Once having established himself on the St. Lawrence, an invader might pattern his advance by land on the thrust of gouty General Burgoyne down the Hudson in the Revolution. Mercilessly harried on his flanks as he moved south, luxury-loving Briton Burgoyne finally dug in near Saratoga, put his women in a safe place and tried to knock Gates’s Army out of his way. Soundly defeated in one of the world’s decisive battles (largely through the tactical resource of Gates’s brilliant subordinate, Benedict Arnold) he had to hand over his sword. Thus ended the only invasion down the Hudson Valley that had even the faintest chance of substantial success. A new invader would advance with motor transport instead of bateaux, with tanks and aircraft instead of Indian allies. The chances of whether he could be defeated would depend largely on the means the U. S. could muster to counter these weapons.

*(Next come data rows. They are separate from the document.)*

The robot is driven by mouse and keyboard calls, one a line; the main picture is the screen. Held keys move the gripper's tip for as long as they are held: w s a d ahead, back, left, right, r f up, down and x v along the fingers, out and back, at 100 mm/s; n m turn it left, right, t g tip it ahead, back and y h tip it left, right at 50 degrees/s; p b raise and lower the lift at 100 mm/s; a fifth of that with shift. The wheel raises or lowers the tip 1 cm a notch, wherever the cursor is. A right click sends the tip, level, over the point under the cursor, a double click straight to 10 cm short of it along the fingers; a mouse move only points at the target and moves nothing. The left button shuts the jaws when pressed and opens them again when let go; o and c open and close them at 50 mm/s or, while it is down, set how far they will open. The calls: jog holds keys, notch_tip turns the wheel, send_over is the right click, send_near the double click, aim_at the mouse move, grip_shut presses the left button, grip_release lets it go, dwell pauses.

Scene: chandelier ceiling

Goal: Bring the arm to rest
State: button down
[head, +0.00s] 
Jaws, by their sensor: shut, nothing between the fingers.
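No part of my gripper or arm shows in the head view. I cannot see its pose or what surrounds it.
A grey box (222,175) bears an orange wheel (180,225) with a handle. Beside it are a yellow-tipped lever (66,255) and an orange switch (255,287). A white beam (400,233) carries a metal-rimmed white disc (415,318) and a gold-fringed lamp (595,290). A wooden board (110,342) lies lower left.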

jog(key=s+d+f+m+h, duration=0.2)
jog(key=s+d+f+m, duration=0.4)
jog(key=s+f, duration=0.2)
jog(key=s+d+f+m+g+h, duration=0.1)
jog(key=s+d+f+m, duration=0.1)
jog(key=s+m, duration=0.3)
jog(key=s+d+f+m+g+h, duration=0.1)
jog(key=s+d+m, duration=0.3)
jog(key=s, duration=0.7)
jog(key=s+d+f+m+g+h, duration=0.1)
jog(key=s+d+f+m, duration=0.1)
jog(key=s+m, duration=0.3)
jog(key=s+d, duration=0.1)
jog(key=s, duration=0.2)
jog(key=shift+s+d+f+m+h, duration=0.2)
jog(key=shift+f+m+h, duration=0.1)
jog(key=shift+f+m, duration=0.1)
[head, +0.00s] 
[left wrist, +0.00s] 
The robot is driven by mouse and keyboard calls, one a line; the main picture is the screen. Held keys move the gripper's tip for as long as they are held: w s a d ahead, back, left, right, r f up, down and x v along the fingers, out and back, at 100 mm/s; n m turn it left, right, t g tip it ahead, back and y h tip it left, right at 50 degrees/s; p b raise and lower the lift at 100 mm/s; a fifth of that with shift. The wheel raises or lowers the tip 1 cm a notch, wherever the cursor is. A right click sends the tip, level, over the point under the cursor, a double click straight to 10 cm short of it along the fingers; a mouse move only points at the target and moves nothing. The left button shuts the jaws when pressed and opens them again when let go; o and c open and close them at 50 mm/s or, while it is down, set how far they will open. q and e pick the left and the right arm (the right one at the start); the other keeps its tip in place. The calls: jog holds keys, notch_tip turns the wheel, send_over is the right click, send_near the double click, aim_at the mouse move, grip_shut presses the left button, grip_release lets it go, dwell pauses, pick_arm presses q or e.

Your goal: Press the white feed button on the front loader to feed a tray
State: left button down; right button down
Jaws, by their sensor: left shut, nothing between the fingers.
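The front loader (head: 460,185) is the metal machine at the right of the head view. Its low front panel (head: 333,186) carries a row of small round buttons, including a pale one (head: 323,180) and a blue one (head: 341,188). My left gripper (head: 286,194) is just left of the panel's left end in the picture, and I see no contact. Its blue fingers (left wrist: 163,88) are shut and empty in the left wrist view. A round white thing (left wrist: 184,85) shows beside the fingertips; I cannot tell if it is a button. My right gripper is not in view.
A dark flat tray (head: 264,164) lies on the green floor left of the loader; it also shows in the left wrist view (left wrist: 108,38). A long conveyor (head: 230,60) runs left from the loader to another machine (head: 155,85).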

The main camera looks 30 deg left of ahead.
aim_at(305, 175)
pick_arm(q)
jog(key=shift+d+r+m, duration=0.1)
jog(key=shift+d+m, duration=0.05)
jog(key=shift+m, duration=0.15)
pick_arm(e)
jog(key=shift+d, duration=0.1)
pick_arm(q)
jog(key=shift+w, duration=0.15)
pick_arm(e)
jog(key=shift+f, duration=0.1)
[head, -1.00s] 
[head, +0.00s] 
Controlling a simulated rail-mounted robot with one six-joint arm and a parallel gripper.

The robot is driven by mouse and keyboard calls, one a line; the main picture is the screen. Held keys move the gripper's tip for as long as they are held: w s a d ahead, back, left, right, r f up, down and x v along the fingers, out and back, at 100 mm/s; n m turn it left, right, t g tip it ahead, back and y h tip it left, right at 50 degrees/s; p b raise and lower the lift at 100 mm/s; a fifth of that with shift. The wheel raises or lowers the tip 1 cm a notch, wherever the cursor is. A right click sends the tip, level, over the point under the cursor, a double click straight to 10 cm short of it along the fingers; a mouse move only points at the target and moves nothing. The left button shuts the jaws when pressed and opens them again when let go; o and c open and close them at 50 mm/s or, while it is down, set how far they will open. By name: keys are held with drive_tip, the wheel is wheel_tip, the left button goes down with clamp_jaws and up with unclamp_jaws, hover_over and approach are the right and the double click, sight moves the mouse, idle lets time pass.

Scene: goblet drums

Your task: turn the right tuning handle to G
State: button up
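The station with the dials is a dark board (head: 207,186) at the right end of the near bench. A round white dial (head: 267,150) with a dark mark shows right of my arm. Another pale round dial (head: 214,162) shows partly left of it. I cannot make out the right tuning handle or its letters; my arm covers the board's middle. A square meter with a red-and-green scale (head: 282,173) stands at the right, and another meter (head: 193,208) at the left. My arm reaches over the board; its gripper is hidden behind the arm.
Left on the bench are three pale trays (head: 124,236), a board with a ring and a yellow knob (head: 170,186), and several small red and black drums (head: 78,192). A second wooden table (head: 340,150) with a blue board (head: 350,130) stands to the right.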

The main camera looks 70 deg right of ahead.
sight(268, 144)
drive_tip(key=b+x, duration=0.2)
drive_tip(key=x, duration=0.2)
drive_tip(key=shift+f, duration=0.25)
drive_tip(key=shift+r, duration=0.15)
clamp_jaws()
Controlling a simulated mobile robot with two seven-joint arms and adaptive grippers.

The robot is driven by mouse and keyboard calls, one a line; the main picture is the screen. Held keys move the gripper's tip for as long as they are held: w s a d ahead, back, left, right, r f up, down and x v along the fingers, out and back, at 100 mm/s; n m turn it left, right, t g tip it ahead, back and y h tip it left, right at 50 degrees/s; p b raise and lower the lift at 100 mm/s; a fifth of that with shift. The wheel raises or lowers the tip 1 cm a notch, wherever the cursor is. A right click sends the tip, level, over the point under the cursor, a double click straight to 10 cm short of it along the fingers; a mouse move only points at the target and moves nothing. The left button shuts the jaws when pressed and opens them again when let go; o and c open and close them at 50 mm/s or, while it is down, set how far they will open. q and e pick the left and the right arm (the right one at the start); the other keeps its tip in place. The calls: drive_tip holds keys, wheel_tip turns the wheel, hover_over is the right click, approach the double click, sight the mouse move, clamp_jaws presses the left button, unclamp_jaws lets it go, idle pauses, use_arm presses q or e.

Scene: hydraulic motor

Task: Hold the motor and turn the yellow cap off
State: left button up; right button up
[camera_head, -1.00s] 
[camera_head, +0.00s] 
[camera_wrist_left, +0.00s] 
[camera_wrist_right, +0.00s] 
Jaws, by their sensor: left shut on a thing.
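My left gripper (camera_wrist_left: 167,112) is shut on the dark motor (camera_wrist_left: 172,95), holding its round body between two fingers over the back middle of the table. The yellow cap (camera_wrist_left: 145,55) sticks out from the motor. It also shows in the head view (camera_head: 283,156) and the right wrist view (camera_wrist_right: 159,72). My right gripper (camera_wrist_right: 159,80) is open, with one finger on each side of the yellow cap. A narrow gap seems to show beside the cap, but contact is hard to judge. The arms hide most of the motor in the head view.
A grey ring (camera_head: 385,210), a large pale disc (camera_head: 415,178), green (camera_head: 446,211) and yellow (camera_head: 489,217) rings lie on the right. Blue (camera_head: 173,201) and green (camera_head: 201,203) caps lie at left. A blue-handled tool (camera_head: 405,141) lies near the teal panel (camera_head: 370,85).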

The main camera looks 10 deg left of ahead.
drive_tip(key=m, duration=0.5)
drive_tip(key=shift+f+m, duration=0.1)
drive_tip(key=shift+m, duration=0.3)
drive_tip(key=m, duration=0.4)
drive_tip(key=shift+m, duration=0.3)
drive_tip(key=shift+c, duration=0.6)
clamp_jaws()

The primary defense of the U. S. against such an attack is fleet control of the Atlantic. But if by superior naval force an invader got a foothold, he would be in bombing range of U. S. fields from Newfoundland on. Chief of the Army’s strong points in New England is the new Northeast Air Base now under construction at Chicopee Falls, Mass, (just north of Springfield). Farther south, on Long Island, is the Army’s Mitchel Field, seat of the Air Defense Command. Through the whole northeast are scores of fields, ranging from New York City’s LaGuardia and Floyd Bennett to emergency stops on the airline runs, from which Army aircraft could operate in a pinch. With Canada’s cooperation, the use of Canadian fields would also be available. The second defense of the U. S. would be a big enough air force to cripple the invader’s bases and communications while protecting those of the U. S. The third defense would be to beat the invader at armored and mechanized land warfare.